Brevity, as William Shakespeare once wrote, is the soul of wit.
It’s also the primary issue to keep in mind when it comes to web design on a landing page.
It’s easy to get caught up in writing spectacular content or uploading tons of colorful images on your landing page. After all, you have a product or service to sell that you obviously are proud to have created.
But that’s not the best method when it comes to landing pages, as any web design company will tell you.
A Google search can yield roughly 1 million ideas on the best way to design a landing page that converts. Here are some of the best to keep in mind.
A Perfect Headline
In a one-sentence headline, you want to encapsulate why a person should buy your product. If it seems like that’s a lot of focus to put on one sentence, that’s because it is. It needs to be crafted and honed to exactly what you want it to say and get to the heart of what your company offers.
Some good examples include:
- “Get more done with freelancers.” (Upwork. In one sentence, they hit upon what businesses really want the most from outside contractors).

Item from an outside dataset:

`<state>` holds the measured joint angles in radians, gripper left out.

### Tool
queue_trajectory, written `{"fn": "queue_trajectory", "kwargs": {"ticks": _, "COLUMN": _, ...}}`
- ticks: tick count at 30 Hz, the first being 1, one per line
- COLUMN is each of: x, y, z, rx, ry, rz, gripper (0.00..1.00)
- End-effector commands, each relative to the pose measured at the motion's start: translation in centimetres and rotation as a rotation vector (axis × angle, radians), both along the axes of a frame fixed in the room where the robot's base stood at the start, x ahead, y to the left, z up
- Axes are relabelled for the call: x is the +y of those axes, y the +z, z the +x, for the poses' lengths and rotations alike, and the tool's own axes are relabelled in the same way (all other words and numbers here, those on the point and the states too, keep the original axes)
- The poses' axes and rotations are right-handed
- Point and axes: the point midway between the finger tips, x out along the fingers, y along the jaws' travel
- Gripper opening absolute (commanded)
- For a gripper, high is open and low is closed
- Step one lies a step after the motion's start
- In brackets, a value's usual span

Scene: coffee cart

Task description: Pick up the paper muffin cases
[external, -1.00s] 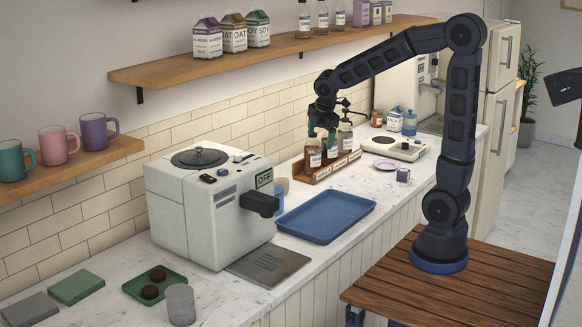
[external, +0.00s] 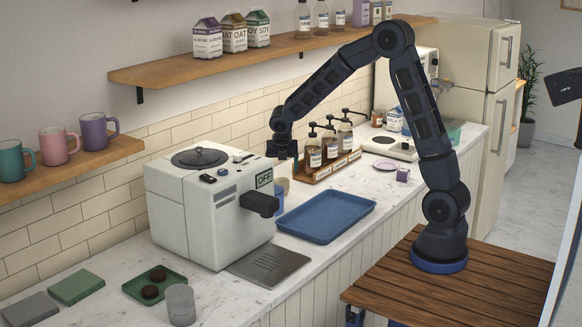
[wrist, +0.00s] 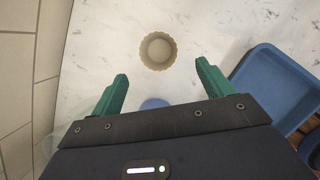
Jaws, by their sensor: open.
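The paper muffin cases (wrist: 158,50) show in the wrist view as a beige fluted cup seen from above, standing on the marble counter. In the external view they are a small tan shape (external: 283,184) behind the coffee machine's right side, partly hidden. My gripper (wrist: 160,68) is open and empty, its green fingers spread wide and pointing down. The cases lie just beyond the fingertips, roughly centred between them in the wrist view. In the external view my gripper (external: 282,152) hangs above the cases, clear of them.
A blue cup (wrist: 155,103) stands close to the cases, partly hidden by my gripper. The blue tray (external: 325,216) lies to the right. The coffee machine (external: 205,212) stands at left. Pump bottles in a wooden rack (external: 330,168) stand behind. The tiled wall (wrist: 18,85) is close.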

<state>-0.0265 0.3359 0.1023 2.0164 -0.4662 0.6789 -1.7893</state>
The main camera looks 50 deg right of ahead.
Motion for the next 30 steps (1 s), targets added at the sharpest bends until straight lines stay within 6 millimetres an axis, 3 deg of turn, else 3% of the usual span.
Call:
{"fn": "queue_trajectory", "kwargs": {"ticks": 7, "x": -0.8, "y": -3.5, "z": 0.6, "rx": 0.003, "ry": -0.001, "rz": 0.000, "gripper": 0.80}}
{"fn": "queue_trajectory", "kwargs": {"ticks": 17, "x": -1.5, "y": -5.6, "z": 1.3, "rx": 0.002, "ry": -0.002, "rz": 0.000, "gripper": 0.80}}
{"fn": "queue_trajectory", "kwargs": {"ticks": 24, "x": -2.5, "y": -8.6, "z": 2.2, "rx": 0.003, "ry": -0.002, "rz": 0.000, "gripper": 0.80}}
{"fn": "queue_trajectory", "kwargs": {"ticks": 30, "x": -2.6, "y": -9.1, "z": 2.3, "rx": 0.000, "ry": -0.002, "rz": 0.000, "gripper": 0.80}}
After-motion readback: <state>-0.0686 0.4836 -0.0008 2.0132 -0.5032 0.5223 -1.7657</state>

- “Slack is where work happens.” (Slack)
- “Sign up to ride.” (Uber)
- “How Much is My House Worth?” (Redfin)
Sometimes it helps to have a supporting “subhead” which expands on the headline. For example, from LinkedIn:
“Download the Sophisticated Marketer’s Guide to LinkedIn” (headline).
“Now with more B2B goodness!” (subhead)
A Clear Call to Action
Beyond the headline, the landing page should feature a clear, concise call to action. Forms to fill in should be prominently displayed. For example, the Uber page directed at potential drivers has a headline, “Drive with Uber - Earn Money on Your Schedule.” The call to action above the form to create an account says simply, but in large letters: “Sign up now.”

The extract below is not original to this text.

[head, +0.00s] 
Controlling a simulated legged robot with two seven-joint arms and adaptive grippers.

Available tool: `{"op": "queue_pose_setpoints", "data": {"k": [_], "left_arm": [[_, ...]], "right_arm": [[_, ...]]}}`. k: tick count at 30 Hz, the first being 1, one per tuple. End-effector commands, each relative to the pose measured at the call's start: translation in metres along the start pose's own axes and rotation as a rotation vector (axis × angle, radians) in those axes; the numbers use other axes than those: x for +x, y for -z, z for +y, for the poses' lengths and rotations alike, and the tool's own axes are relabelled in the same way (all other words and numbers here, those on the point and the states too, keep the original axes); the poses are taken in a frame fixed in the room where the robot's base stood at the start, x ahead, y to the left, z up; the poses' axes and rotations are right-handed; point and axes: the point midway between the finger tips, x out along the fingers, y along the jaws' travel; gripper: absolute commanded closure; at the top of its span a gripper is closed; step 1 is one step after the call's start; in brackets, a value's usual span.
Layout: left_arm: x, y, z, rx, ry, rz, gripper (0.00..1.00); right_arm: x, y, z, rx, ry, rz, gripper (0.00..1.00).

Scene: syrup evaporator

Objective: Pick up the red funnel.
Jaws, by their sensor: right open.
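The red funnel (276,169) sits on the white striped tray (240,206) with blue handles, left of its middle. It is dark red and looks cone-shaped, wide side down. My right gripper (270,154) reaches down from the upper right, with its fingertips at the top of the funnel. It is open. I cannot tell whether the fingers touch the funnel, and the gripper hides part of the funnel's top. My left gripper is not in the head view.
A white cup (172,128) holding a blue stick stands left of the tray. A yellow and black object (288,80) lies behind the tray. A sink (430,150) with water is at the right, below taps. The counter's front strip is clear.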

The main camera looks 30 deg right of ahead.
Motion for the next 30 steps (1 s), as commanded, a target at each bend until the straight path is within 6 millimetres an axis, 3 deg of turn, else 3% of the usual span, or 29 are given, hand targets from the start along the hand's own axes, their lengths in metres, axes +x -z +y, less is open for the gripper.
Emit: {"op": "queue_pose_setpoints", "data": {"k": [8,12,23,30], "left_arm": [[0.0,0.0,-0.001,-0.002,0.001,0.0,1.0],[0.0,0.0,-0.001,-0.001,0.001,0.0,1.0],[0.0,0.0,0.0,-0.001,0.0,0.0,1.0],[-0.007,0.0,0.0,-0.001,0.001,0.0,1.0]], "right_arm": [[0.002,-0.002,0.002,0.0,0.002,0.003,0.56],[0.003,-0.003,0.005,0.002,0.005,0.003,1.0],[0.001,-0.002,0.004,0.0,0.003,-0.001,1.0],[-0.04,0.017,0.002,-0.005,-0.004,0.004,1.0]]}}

That’s a simple example of being clear, concise and direct.
Don’t ask for more than you need. First and last name and an email address can launch an organization’s marketing campaign. This is something, however, that can be tested. In some cases, and with some products, more information might be required.
While testing which fields work best, don’t be afraid to ask for exactly what you need. Depending on your business model and sales process, asking for a phone number, company size, or budget may be more beneficial to you than asking for a last name or even just their email address. You may find less people fill out the form but the ones that do are more qualified to buy.
Benefits of Product
In some cases, especially with new or more complicated products or services, it helps to create a bullet list of the benefits of buying the product. The key here is to focus on the benefits, not just the features. The benefits answer the important “what’s in it for me?” question every user will ask when evaluating a new service or product.
For Uber, a feature is the ability to use a mobile app to call on a driver to take you from point A to point B. A benefit of that is the convenience of having a ride readily available to you when you need it.
You need one photo that captures your product. Much like the headline, this is something that needs to be examined thoroughly. An image of people using your product is a great option. Again, this is an area where a web design company can create or find the perfect image for your business.
Testing Your Landing Page
All the elements of a landing page are easily tested by simply changing them from time to time and analyzing the data. Hiring a web design company to handle the details of landing page tests is a smart move for companies that do not have time or personnel to commit to the task.
Most testing falls into A/B testing, which is simply a way of comparing two different elements and see which one performs best. In the case of a landing page, performance is measured by conversions.
One key is to test only one element at a time. Trying to do more than one can muddy the results. Testing every element, no matter how minor, is important for landing pages. This can include the color of call to action buttons, photos, headlines, subheads, what you do and do not include in forms and the background colors or images.
Landing pages are important. Taking the time to construct a good one is key. Be sure to put the best effort forward, test the various elements and analyze the results. Also remember that in web design, nothing stays static. Expect and plan for changes. A landing page is something you should work on continuously.